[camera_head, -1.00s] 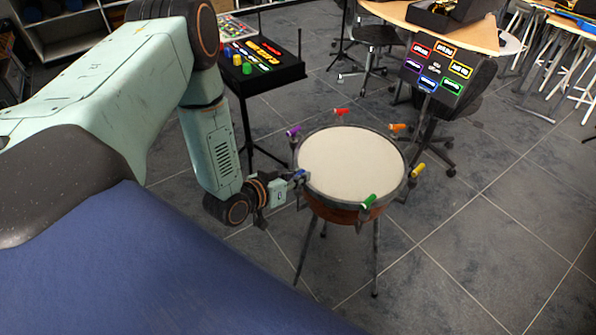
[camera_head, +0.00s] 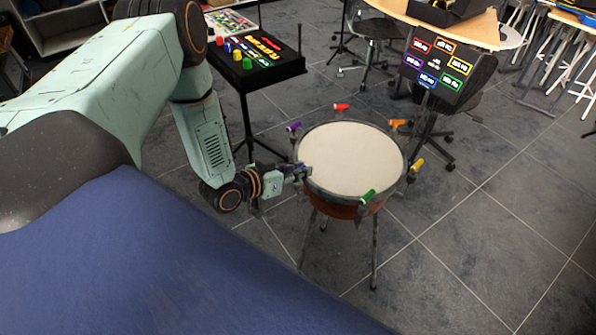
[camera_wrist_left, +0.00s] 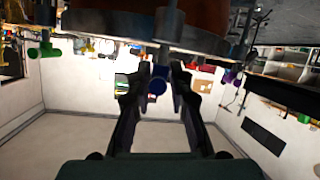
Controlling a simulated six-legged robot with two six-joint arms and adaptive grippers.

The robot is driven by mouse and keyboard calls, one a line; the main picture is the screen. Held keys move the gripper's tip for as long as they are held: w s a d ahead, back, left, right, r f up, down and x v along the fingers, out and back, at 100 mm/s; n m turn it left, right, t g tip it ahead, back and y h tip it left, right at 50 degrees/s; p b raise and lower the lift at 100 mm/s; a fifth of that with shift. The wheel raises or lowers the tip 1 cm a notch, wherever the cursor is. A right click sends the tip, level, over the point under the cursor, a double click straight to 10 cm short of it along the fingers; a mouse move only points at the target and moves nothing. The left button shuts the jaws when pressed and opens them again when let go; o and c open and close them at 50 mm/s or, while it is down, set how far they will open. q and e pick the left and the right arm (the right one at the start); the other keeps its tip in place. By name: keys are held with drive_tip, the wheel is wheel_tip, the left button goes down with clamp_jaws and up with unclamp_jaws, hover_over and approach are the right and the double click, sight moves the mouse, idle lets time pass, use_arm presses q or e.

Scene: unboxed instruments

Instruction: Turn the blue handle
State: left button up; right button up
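A round drum with a pale top (camera_head: 350,160) stands on thin legs, with coloured handles around its rim. The blue handle (camera_wrist_left: 157,82) shows in the left wrist view between my left gripper's two dark fingers, below the drum's rim. A narrow gap seems to show on each side of it. In the head view my left gripper (camera_head: 302,172) is at the drum's left rim and mostly hides the blue handle. The fingers look open around the handle; contact cannot be made out. My right gripper is not in view.
Purple (camera_head: 294,127), red (camera_head: 341,107), orange (camera_head: 397,123), yellow (camera_head: 417,165) and green (camera_head: 368,197) handles sit around the rim. A panel with coloured labels (camera_head: 437,65) stands behind on the right. A black button stand (camera_head: 255,68) is behind my left arm.

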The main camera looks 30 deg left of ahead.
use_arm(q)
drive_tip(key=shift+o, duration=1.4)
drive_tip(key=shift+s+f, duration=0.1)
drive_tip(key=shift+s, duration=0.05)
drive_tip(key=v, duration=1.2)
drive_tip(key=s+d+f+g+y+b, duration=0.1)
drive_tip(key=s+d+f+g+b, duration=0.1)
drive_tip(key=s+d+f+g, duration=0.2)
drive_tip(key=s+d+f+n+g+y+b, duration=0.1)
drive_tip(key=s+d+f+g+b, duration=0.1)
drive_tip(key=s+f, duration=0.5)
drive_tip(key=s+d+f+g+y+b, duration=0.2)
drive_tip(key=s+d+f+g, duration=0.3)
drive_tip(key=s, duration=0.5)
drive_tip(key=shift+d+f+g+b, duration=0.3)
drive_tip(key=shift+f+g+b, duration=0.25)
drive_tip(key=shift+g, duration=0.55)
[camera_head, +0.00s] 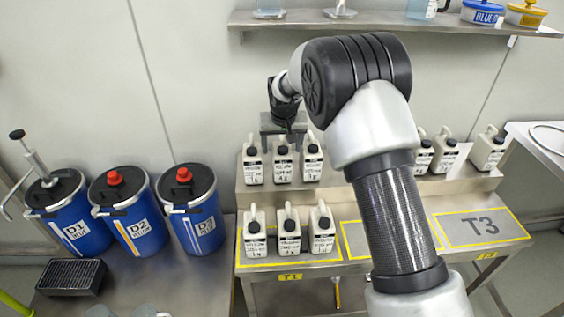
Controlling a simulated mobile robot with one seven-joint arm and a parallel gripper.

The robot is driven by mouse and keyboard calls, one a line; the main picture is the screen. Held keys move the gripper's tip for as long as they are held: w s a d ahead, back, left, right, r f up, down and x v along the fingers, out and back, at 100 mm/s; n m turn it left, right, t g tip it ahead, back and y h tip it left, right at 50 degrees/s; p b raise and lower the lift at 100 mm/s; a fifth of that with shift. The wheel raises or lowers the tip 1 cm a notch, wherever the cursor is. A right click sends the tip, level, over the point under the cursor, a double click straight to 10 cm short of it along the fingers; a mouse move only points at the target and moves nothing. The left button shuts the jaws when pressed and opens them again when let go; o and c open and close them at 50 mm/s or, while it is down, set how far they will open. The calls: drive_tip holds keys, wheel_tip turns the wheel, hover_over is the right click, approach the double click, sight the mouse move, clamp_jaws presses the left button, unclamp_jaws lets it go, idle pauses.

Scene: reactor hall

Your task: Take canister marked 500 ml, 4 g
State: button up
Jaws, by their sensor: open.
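White canisters with black caps and handwritten-looking labels stand upright on a two-step metal stand. Three are on the upper step at left: a left one (253,165), a middle one (283,165) and a right one (312,161). Three more are on the lower step: a left one (254,238), a middle one (289,235) and a right one (322,232). More stand on the upper step at right, such as one (488,152). The labels are too small to read surely, so I cannot tell which is 500 ml, 4 g. My gripper (284,137) is open behind or above the upper left canisters, partly hidden.
Blue drums D1 (72,229), D2 (130,225) and D3 (195,219) stand at left. A wall shelf (400,23) runs above. My arm hides the middle of the stand.

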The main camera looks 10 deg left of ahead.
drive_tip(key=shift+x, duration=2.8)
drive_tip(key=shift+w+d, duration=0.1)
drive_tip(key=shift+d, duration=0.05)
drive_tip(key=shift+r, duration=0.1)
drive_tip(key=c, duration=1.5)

◇ ◇ ◇

→ **What is needed**
Each line of the material must be retyped exactly, except that images are omitted.

→ **Finished answer**
[camera_head, -1.00s] 
[camera_head, +0.00s] 
[camera_wrist_left, +0.00s] 
Controlling a simulated six-legged robot with two six-joint arms and adaptive grippers.

The robot is driven by mouse and keyboard calls, one a line; the main picture is the screen. Held keys move the gripper's tip for as long as they are held: w s a d ahead, back, left, right, r f up, down and x v along the fingers, out and back, at 100 mm/s; n m turn it left, right, t g tip it ahead, back and y h tip it left, right at 50 degrees/s; p b raise and lower the lift at 100 mm/s; a fifth of that with shift. The wheel raises or lowers the tip 1 cm a notch, wherever the cursor is. A right click sends the tip, level, over the point under the cursor, a double click straight to 10 cm short of it along the fingers; a mouse move only points at the target and moves nothing. The left button shuts the jaws when pressed and opens them again when let go; o and c open and close them at 50 mm/s or, while it is down, set how far they will open. q and e pick the left and the right arm (the right one at the start); the other keeps its tip in place. By name: keys are held with drive_tip, the wheel is wheel_tip, the left button goes down with clamp_jaws and up with unclamp_jaws, hover_over and approach are the right and the double click, sight moves the mouse, idle lets time pass, use_arm presses q or e.

Scene: unboxed instruments

Instruction: Turn the blue handle
State: left button up; right button up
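A round drum with a pale top (camera_head: 350,160) stands on thin legs, with coloured handles around its rim. The blue handle (camera_wrist_left: 157,82) shows in the left wrist view between my left gripper's two dark fingers, below the drum's rim. A narrow gap seems to show on each side of it. In the head view my left gripper (camera_head: 302,172) is at the drum's left rim and mostly hides the blue handle. The fingers look open around the handle; contact cannot be made out. My right gripper is not in view.
Purple (camera_head: 294,127), red (camera_head: 341,107), orange (camera_head: 397,123), yellow (camera_head: 417,165) and green (camera_head: 368,197) handles sit around the rim. A panel with coloured labels (camera_head: 437,65) stands behind on the right. A black button stand (camera_head: 255,68) is behind my left arm.

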The main camera looks 30 deg left of ahead.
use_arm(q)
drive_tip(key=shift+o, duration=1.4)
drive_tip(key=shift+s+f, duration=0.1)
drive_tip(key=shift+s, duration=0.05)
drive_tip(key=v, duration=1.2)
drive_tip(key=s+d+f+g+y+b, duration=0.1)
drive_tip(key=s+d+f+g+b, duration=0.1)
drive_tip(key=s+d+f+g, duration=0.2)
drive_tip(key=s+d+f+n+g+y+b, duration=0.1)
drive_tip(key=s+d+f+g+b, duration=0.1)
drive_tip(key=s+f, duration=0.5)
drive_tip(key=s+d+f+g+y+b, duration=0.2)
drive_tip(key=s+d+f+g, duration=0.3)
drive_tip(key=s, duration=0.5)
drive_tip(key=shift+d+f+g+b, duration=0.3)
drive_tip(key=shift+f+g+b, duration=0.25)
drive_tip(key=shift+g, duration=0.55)
[camera_head, +0.00s] 
Controlling a simulated mobile robot with one seven-joint arm and a parallel gripper.

The robot is driven by mouse and keyboard calls, one a line; the main picture is the screen. Held keys move the gripper's tip for as long as they are held: w s a d ahead, back, left, right, r f up, down and x v along the fingers, out and back, at 100 mm/s; n m turn it left, right, t g tip it ahead, back and y h tip it left, right at 50 degrees/s; p b raise and lower the lift at 100 mm/s; a fifth of that with shift. The wheel raises or lowers the tip 1 cm a notch, wherever the cursor is. A right click sends the tip, level, over the point under the cursor, a double click straight to 10 cm short of it along the fingers; a mouse move only points at the target and moves nothing. The left button shuts the jaws when pressed and opens them again when let go; o and c open and close them at 50 mm/s or, while it is down, set how far they will open. The calls: drive_tip holds keys, wheel_tip turns the wheel, hover_over is the right click, approach the double click, sight the mouse move, clamp_jaws presses the left button, unclamp_jaws lets it go, idle pauses.

Scene: reactor hall

Your task: Take canister marked 500 ml, 4 g
State: button up
Jaws, by their sensor: open.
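White canisters with black caps and handwritten-looking labels stand upright on a two-step metal stand. Three are on the upper step at left: a left one (253,165), a middle one (283,165) and a right one (312,161). Three more are on the lower step: a left one (254,238), a middle one (289,235) and a right one (322,232). More stand on the upper step at right, such as one (488,152). The labels are too small to read surely, so I cannot tell which is 500 ml, 4 g. My gripper (284,137) is open behind or above the upper left canisters, partly hidden.
Blue drums D1 (72,229), D2 (130,225) and D3 (195,219) stand at left. A wall shelf (400,23) runs above. My arm hides the middle of the stand.

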The main camera looks 10 deg left of ahead.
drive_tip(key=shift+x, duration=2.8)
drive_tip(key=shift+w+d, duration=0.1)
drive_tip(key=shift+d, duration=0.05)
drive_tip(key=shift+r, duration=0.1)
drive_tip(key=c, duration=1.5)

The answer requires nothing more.